3. Wat is het probleem?
Opgroeien in het besef gekocht te zijn kan ernstige gevolgen hebben voor de identiteitsvorming van een kind. Het worden behandeld als handelswaar raakt aan de menselijke waardigheid van het kind. Als voor draagmoederschap een financieel of enig ander betekenisvol voordeel wordt geboden kan de draagmoeder oneigenlijk worden beïnvloed bij haar beslissing om deze rol op zich te nemen. Door die beïnvloeding kan het gebeuren dat de draagmoeder medisch relevante informatie achterhoudt of niet geheel vrijwillig deelneemt aan een ingrijpend traject. Beïnvloeding kan ook een rol spelen in andere situaties waarin betalingen worden verricht voor het vervullen van een kinderwens met behulp van een ander, zoals bij adoptie. Betalingen die een redelijke vergoeding te boven gaan, kunnen ertoe leiden dat wordt gezocht naar een kind voor wensouders in plaats van naar een geschikte familie voor een kind dat dit nodig heeft. Dit is niet in het belang van het kind en kan leiden tot oneigenlijke beïnvloeding van de ouder(s) of verantwoordelijke(n) bij de beslissing het kind af te staan.
4. Wat is het doel?
Het doel van de strafbaarstelling is enerzijds de bescherming van de waardigheid van het kind zodat het niet als handelswaar wordt behandeld. Anderzijds de bescherming van de vrouw zodat zij niet oneigenlijk wordt beïnvloed bij haar beslissing een kind te dragen en baren met de intentie het kind over te dragen aan een ander, dan wel de bescherming van de ouder(s) van of verantwoordelijke(n) voor het kind zodat zij niet oneigenlijk worden beïnvloed bij de beslissing het kind af te staan aan een ander. Met deze strafbaarstelling wordt beoogd kinderkoop te voorkomen en wordt voor alle
betrokkenen een duidelijke grens gesteld.
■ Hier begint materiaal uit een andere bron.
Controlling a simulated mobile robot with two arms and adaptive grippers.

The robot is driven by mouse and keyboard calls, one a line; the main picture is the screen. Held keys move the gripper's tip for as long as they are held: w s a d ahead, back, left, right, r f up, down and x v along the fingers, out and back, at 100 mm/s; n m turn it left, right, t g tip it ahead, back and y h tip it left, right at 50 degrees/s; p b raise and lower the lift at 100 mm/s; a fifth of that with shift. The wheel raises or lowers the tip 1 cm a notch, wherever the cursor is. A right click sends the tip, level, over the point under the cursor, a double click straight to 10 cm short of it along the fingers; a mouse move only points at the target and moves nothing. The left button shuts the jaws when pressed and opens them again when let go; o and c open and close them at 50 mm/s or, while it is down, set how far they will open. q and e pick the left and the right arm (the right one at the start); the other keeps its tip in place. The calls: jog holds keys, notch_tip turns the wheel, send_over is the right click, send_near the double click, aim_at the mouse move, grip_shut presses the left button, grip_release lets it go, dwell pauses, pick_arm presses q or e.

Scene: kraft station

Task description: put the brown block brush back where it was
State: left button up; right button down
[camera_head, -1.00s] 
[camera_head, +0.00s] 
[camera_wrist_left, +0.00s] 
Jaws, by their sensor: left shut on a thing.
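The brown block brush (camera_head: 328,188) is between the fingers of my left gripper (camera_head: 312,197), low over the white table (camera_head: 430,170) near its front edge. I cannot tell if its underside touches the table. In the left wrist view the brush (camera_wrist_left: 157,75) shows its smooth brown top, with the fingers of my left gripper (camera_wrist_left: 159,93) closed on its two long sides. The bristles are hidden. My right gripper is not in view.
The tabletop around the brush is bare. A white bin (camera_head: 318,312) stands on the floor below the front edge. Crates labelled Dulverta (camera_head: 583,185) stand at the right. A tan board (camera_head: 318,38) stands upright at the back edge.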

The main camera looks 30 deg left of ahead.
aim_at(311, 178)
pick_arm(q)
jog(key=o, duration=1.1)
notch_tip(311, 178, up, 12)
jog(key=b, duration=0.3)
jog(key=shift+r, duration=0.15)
5. Wat rechtvaardigt overheidsinterventie?
De strafbaarstelling van kinderkoop is onderdeel van het wetsvoorstel Kind, draagmoeder en afstemming. Een regeling voor draagmoederschap vergt ook duidelijkheid over hetgeen niet is toegestaan. Overheidsinterventie is gerechtvaardigd omdat kinderkoop op dit moment nog niet als zodanig is strafbaar gesteld.
6. Wat is het beste instrument?
Wetgeving (strafbaarstelling). Dit vloeit voort uit het in artikel 7 van het EVRM, artikel 16 van de Grondwet en artikel 1 van het Wetboek van Strafrecht vastgelegde legaliteitsbeginsel: de wet bepaalt welke gedragingen strafbaar zijn.
7. Wat zijn de gevolgen voor burgers, bedrijven, overheid en milieu?
Wensouders die kinderkoop plegen kunnen worden vervolgd. Dat geldt ook voor draagmoeders, ouders van en verantwoordelijken voor kinderen die een aandeel hebben in de strafbare gedraging door het aannemen van het geboden voordeel of door zelf om voordeel te vragen. De overheid kan hierdoor beter tegen kinderkoop optreden.